5 Things I Like Less Than Being in a Plane Crash

You’re wrong if you think the plane crash was my least favorite part of spending a week in a Yukon hunting camp.

To tide you all over until I finish sorting through the truckloads of photos I took while out in the mountains, here are 5 things I like less than being in a plane crash.

Cold Nights

A plane crash is over quickly. Shivering all night in a pile of frosty bedrolls is not.

Being Asexual

Although pink silk long johns may feel like the sexiest thing in the world when you’re in the mountains, they actually make you look like a plastic asexual creature. I would rather be in a plane crash than be a plastic asexual creature.
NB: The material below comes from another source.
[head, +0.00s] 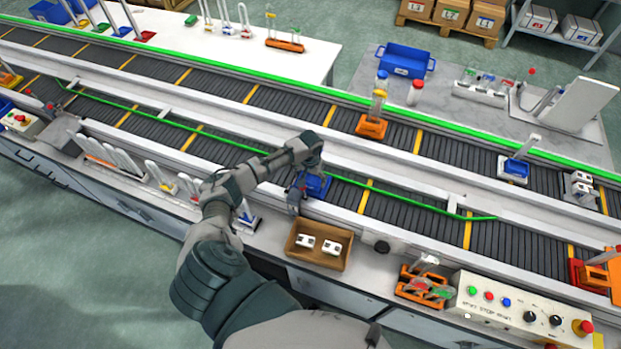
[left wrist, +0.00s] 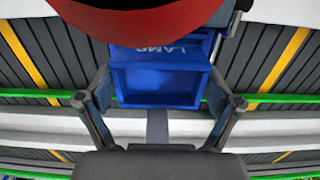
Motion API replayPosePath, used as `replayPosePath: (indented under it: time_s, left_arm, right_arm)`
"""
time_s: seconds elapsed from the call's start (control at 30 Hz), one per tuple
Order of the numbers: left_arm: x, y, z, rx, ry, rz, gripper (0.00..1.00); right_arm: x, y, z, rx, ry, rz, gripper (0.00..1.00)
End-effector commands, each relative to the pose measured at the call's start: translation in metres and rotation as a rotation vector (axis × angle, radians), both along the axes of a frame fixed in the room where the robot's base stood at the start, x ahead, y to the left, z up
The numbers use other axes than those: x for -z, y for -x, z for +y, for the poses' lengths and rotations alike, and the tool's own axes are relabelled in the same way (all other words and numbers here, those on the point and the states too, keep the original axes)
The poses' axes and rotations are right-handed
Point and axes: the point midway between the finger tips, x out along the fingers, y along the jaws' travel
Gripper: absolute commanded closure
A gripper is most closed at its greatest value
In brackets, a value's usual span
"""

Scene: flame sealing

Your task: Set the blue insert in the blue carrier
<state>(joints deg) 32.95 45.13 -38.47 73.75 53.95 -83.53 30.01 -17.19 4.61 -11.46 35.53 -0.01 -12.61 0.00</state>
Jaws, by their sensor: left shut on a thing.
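My left gripper (head: 298,194) is over the near conveyor and is shut on a blue box-shaped piece (head: 316,186). In the left wrist view, the fingers of the gripper (left wrist: 160,98) stand on both sides of this blue piece (left wrist: 160,82), which is lettered "LAMP" and has a recessed face. I cannot tell whether it is the insert or a carrier, nor whether it touches the belt. A blue-based holder with a pale upright part (head: 513,169) sits on the far conveyor at the right. My right gripper is not in view.
A brown tray (head: 292,246) with two white pieces stands on the near bench. A control panel (head: 520,312) is at the lower right. Green rails (head: 395,203) run along the conveyors. An orange holder (head: 371,127) is on the far belt. A large red rounded thing (left wrist: 150,18) fills the top of the wrist view.

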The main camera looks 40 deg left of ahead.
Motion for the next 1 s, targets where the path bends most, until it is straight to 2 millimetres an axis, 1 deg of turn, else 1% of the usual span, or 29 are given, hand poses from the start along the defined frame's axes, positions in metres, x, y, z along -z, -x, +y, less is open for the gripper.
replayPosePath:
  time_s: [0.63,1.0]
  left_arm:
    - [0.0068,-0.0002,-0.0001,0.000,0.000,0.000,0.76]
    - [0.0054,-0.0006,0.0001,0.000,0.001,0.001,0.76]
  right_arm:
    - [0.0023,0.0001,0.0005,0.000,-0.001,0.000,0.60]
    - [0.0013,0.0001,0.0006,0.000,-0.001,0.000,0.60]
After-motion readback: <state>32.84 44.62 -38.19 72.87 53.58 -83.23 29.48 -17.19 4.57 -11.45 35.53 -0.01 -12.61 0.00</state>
Having Nothing to Read in the Outhouse but Playgirl

Having nothing to read in the outhouse but a rogue Playgirl is funny the first few times, but after awhile a plane crash seems preferable to spending another moment with Vincenzo and his centerfold of hair pants or the 2 blond twins Doug & Doyle who like to give each other piggy backs on the beach in their matching speedos.

Trailing Horses in the Rain, Sleet, and Snow

I have ridden horses so few times in my life that even on a good day I feel certain I will never walk again and that I have probably also been sterilized. Perhaps with this in mind you can understand why I would rather be in a quick little plane crash than go on an 8 hour, 8 horse ride over 3 mountain passes in the rain, sleet, and snow. In this photo you can see Mac and JP taking advantage of the glorious weather to re-pack a horse.

Falling off a Horse

Who knew tumbling off a horse could hurt worse than a plane crash? This deadly looking double war wound is from the time I showed off my graceful riding skills by being slow-motion knocked off my horse by a tree.